Wales haven’t graced a major tournament since 1958. The problem for Wales has never been in producing players, it’s been putting them together as a team. In their history they’ve boasted the likes of Southall, Giggs, Speed, Rush and Mark Hughes to name a few. Between 1991 and 1996 all 5 I mentioned there played in the same team but still couldn’t qualify for a tournament. For the 2004 edition of the European Championships, they reached a play-off but weren’t able to find a way past Russia.
Gary Speed was appointed manager in 2010 and he began a revolution, which has led to Wales being genuinely feared in qualifying competitions. While Allen, Ashley Williams, Ben Davies and Chester are all established premier league stars, they don’t exactly match the heights of previous teams. Where this one stands apart is the midfield pairing of Aaron Ramsey and Gareth Bale, easily the best British footballers of this generation. The big plus point for Chris Coleman, now the manager, is that all of his players are hitting their peaks at the same time. Speed’s young exciting side is now Coleman’s efficient outfit.
There are two problems for Wales. Firstly, they lack strength in depth, especially in attack. If they suffer a few injuries, the replacements are mediocre at best. Secondly, their lack of appearances on the world stage means they have a low FIFA ranking and hence keep getting hard groups. This time they have to deal with Belgium and Bosnia, both who were at this summer’s World Cup. That being said, a side containing their quality will challenge both sides, indeed they’ve already held Bosnia to a draw in Cardiff. Will they qualify? They just might, second place in their group will be between them and Bosnia so the 10th October next year should be the decider. If they lose that, a third place finish will at least give them the chance of sneaking in through the play-offs.

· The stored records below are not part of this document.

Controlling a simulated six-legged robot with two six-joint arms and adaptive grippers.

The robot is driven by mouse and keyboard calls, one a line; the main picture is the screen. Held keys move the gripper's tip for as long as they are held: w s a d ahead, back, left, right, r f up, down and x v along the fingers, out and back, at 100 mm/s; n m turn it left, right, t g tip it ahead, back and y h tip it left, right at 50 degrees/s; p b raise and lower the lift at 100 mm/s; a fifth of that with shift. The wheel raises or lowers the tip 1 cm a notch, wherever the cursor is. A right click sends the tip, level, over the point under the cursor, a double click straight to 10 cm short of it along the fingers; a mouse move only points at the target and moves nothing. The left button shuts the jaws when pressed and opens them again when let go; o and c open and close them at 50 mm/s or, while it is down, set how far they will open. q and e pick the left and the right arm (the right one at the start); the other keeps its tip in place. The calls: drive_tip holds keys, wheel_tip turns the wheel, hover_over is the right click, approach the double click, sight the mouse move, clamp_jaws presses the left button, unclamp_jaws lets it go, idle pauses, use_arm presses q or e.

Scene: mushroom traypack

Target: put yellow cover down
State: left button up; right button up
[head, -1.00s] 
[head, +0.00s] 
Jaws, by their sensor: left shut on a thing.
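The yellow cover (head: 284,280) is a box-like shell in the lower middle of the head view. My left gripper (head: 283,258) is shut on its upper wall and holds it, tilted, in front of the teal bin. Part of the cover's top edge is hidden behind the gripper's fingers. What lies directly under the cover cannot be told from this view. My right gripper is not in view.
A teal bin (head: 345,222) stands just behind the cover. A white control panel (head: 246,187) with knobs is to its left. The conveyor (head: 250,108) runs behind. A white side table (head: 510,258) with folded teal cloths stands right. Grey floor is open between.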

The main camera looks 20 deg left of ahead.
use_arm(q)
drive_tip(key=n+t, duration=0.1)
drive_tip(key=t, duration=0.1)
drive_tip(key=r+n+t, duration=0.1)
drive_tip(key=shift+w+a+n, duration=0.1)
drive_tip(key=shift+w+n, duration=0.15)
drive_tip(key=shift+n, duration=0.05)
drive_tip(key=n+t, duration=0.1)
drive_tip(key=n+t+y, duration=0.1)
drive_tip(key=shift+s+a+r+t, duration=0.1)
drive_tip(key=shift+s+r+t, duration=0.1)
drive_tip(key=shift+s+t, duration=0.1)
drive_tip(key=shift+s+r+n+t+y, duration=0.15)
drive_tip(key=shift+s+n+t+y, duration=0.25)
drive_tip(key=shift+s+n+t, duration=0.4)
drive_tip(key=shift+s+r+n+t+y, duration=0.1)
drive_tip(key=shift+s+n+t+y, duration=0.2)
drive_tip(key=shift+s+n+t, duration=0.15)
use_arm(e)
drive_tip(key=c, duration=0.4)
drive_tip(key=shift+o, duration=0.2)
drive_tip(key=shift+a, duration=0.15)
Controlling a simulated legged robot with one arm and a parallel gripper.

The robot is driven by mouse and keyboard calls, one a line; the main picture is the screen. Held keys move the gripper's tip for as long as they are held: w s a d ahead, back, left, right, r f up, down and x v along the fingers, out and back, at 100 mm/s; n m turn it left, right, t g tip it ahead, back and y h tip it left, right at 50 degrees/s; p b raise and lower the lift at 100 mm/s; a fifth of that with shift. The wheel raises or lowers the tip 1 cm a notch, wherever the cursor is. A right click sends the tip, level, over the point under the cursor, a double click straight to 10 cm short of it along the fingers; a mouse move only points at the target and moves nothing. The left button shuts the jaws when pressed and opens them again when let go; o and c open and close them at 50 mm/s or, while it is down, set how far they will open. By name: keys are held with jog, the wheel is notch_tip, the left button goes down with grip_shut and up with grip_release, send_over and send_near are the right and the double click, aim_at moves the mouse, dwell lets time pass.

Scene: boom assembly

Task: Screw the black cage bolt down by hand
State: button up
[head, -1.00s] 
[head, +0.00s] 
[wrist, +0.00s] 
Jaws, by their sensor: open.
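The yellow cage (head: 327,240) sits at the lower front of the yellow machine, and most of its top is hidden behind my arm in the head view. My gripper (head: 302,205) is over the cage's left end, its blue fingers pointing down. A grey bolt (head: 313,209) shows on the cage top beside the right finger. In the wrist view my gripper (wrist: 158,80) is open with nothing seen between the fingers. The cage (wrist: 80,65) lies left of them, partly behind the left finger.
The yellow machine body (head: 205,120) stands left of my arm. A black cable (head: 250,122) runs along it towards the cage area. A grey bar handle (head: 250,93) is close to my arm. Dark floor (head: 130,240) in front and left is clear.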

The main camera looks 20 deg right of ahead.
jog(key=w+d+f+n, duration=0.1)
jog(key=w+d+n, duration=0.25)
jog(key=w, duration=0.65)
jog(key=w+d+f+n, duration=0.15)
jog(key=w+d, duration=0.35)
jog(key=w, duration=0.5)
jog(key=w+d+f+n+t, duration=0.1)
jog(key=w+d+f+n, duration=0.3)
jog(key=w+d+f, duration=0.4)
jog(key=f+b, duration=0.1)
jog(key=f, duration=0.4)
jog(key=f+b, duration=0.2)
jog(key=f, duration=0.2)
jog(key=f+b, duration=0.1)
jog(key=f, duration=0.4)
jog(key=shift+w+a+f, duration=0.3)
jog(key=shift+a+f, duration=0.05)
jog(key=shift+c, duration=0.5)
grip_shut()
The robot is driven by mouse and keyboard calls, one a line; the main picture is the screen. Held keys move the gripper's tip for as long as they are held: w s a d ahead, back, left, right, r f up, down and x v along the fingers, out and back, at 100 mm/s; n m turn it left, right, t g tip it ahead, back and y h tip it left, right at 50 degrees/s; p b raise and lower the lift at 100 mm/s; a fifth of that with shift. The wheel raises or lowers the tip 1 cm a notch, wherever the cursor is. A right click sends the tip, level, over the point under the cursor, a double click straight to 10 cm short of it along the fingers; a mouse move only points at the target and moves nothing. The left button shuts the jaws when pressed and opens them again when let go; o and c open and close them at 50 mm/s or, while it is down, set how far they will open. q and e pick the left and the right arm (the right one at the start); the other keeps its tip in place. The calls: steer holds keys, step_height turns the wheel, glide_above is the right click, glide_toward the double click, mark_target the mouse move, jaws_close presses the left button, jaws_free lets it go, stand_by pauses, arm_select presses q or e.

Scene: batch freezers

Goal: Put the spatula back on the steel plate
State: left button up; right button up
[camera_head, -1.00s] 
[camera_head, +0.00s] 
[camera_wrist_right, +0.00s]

Airing the thought that all of the Home Nations could feature at the same tournament usually brings ridicule and the accepted premise that Northern Ireland will never qualify. That stems from the lack of quality in the squad and the deserved low ranking. But again, Northern Ireland are a team on the rise. A lot of their players have played in the Premier League, and they have started UEFA Euro 2016 qualifying as good as anyone with 3 wins from 3 matches. The group contains Romania, Greece, Finland, Hungary and the Faroe Islands so qualification is very possible.
Will it happen? Well, I wouldn’t put any money on it. Despite the good start, including an incredibly impressive win in Greece, Romania and Finland are much better sides on paper than the Ulstermen are. But that isn’t to say it won’t happen. Strange things happen in football and we could see Northern Ireland appearing at their first European Championship and fourth major tournament (following World Cups in 1958, 82 and 86).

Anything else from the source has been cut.